■ **What needs to be done**
Report the total number of lines that include the string "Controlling", without any other text.
* BEGIN *
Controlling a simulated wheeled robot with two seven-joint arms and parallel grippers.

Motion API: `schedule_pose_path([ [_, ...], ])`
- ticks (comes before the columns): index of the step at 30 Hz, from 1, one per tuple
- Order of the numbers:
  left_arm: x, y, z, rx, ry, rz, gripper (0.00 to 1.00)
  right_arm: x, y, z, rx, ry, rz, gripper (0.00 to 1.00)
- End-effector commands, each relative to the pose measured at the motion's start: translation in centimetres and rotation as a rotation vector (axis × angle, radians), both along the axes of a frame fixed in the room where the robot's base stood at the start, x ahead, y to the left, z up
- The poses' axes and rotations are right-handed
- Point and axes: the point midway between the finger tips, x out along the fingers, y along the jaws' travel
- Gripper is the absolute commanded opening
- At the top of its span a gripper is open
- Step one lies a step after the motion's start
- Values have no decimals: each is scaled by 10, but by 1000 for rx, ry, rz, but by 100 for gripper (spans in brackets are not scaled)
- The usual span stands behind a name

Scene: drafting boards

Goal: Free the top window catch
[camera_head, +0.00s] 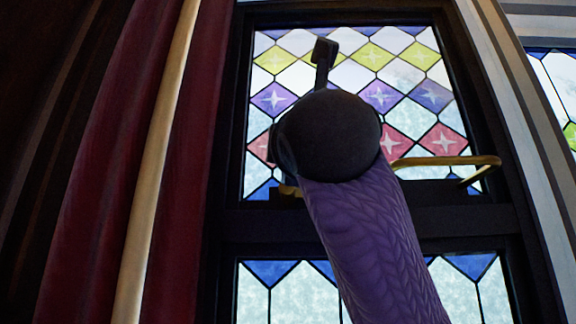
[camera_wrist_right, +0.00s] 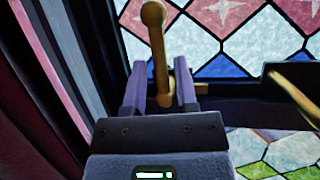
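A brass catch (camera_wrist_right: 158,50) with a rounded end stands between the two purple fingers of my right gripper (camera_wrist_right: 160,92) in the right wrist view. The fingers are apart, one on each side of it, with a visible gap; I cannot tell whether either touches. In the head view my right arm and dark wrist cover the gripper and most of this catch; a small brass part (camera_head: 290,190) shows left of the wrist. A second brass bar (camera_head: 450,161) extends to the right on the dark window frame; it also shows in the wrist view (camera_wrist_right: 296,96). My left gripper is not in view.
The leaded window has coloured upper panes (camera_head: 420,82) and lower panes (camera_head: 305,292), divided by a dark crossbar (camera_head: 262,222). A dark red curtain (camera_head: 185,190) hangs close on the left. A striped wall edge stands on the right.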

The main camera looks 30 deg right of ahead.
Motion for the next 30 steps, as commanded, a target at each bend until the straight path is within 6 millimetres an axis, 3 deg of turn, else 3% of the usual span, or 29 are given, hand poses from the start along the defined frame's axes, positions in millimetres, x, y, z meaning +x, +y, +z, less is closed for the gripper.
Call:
* END *
* BEGIN *
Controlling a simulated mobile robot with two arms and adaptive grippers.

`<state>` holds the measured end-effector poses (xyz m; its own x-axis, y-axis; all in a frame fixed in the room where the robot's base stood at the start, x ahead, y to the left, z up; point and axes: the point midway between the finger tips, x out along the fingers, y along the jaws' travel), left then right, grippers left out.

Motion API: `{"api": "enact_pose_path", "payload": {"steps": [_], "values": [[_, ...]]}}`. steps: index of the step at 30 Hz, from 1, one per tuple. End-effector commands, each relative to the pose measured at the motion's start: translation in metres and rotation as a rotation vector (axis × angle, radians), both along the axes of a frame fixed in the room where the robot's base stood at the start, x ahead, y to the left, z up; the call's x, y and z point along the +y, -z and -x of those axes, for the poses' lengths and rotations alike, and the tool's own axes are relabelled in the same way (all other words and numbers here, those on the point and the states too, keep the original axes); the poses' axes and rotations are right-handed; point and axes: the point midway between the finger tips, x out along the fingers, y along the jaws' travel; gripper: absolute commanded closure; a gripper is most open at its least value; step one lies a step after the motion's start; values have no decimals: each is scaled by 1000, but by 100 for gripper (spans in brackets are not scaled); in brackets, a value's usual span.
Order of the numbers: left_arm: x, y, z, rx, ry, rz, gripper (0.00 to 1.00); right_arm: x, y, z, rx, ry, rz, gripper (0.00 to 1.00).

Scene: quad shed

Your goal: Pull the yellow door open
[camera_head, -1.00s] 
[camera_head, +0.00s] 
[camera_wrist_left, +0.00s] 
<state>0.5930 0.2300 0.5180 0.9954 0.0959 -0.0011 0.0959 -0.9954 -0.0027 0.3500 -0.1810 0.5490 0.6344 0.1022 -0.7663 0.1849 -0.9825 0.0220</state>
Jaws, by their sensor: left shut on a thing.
* END *
■ **Response to the task**
2